__Exercise aim__
Scan the entries below for the word "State". Copy each line that has it.

************

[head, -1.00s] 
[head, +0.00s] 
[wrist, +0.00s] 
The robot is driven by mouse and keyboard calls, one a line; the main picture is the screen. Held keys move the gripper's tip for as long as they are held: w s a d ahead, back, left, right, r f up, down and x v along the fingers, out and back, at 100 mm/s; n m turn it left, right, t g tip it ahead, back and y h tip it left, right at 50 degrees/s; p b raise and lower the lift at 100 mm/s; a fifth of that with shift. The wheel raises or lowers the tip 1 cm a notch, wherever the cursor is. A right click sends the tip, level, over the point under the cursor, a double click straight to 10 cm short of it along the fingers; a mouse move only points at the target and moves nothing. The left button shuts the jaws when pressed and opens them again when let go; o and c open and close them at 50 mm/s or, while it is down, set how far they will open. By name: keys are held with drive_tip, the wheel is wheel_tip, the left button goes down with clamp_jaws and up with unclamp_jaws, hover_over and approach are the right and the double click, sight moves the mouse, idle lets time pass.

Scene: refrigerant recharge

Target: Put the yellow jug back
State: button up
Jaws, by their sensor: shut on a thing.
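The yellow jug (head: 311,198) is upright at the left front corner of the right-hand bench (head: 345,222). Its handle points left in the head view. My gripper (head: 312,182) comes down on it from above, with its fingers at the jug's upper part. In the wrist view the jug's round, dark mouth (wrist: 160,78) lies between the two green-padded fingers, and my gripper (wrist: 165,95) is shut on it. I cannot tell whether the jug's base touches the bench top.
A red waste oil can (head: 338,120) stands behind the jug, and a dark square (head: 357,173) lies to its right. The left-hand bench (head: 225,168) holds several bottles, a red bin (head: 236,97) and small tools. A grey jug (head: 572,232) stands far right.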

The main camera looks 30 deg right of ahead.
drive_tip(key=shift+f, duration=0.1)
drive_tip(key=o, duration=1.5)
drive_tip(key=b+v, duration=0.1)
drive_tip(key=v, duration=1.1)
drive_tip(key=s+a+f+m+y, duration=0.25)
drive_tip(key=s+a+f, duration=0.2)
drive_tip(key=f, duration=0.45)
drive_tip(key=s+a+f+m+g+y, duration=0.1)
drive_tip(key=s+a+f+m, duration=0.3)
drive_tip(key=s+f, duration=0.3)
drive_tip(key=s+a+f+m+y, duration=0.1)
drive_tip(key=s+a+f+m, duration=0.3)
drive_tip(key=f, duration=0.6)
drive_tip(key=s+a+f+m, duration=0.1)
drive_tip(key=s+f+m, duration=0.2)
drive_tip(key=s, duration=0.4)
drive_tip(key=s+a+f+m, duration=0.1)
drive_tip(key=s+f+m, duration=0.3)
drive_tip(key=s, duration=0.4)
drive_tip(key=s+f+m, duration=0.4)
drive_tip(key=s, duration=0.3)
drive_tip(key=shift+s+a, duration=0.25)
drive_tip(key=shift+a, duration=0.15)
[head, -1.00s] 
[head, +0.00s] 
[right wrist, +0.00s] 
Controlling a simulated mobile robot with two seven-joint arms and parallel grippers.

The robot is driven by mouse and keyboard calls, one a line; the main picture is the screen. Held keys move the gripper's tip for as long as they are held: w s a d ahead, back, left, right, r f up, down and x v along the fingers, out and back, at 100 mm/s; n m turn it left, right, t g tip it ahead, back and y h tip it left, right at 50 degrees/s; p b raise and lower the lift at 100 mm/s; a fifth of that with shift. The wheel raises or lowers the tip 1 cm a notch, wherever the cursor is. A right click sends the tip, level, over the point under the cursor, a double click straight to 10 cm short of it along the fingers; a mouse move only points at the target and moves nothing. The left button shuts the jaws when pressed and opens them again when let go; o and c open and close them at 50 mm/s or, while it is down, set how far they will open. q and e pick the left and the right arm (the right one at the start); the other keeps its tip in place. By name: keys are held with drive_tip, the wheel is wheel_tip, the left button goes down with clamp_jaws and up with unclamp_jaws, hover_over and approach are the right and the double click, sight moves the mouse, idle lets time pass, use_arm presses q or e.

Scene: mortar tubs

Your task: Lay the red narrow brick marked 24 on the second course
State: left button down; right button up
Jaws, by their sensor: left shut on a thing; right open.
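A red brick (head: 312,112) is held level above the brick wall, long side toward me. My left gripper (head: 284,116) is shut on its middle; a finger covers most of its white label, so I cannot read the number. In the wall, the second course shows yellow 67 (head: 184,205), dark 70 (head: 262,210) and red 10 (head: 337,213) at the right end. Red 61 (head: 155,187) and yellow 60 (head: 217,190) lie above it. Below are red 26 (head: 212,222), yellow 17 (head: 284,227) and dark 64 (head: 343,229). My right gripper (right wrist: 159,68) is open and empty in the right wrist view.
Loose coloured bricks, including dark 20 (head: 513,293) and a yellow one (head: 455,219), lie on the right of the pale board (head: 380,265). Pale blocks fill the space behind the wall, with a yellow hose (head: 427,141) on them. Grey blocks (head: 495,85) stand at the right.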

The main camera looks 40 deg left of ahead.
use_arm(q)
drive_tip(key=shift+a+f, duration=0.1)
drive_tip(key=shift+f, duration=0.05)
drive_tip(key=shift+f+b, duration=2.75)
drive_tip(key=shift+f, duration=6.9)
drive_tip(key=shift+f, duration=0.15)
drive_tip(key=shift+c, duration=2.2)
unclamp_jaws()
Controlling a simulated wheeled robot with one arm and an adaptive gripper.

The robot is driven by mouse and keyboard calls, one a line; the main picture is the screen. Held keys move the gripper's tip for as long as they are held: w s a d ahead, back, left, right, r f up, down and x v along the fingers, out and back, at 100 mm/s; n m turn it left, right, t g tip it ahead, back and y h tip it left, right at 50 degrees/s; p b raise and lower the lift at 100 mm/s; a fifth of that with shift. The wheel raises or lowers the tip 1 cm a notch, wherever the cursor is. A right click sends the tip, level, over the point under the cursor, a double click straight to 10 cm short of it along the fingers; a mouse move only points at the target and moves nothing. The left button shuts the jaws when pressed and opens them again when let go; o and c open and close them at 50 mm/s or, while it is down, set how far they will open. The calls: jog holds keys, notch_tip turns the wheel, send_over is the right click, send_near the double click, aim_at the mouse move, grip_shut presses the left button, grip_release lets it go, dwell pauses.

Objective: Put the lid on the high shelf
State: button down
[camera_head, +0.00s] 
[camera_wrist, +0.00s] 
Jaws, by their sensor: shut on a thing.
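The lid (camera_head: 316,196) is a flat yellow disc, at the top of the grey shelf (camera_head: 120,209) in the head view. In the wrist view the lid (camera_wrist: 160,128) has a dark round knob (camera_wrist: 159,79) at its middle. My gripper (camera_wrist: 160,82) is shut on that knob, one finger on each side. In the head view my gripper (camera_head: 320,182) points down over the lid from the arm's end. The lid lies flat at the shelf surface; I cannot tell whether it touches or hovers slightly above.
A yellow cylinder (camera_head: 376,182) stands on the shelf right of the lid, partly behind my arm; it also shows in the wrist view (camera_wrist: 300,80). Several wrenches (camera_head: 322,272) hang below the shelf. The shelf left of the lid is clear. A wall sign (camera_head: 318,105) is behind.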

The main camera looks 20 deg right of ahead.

************

__Full response__
State: button up
State: left button down; right button up
State: button down

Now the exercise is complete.